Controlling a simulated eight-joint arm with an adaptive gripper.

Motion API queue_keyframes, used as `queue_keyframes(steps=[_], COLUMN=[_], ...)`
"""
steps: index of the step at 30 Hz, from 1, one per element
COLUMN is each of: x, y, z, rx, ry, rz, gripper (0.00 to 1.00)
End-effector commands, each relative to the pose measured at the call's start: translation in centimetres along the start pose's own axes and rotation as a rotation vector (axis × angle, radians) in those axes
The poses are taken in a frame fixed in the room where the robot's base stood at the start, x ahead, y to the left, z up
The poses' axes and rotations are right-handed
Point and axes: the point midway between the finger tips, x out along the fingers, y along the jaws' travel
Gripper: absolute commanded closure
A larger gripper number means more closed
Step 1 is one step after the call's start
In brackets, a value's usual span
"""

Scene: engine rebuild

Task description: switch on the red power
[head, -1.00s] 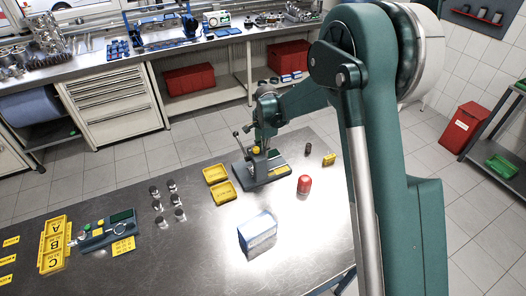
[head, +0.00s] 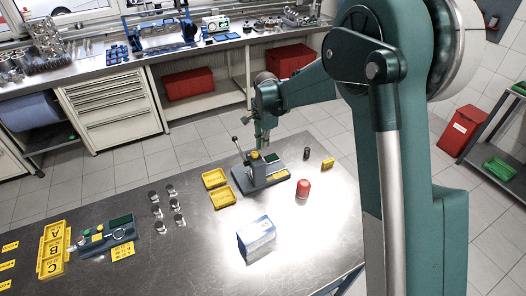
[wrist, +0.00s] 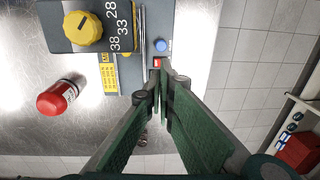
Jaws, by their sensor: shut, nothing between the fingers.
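A small red switch (wrist: 157,62) shows in the wrist view on the grey bench device, below a round blue button (wrist: 161,45). My gripper (wrist: 160,86) has its fingertips together just below the red switch in the picture; I cannot tell whether they touch it. The device (head: 265,175) stands on the steel table in the head view, with my gripper (head: 262,141) at its far side. A yellow knob (wrist: 82,28) sits beside the numbers 28, 33 and 38 on the device. The red switch is too small to make out in the head view.
Yellow trays (head: 219,197) lie to the left. A blue-white box (head: 257,236) stands in front. Several dark metal cylinders (head: 157,212) stand further left.

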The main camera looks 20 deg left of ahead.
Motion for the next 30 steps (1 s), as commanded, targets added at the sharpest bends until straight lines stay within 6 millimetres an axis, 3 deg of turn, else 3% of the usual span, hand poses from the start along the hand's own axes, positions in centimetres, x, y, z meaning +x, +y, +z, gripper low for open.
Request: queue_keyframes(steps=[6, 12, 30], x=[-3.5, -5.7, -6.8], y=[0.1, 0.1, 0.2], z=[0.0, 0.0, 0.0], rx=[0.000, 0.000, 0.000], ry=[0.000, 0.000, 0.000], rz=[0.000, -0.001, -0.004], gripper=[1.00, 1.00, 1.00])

-- -- --

# [Task instructions]
Read through the data and copy every line where "commanded" shows up.

# [Exercise result]
Gripper: absolute commanded closure
Motion for the next 30 steps (1 s), as commanded, targets added at the sharpest bends until straight lines stay within 6 millimetres an axis, 3 deg of turn, else 3% of the usual span, hand poses from the start along the hand's own axes, positions in centimetres, x, y, z meaning +x, +y, +z, gripper low for open.

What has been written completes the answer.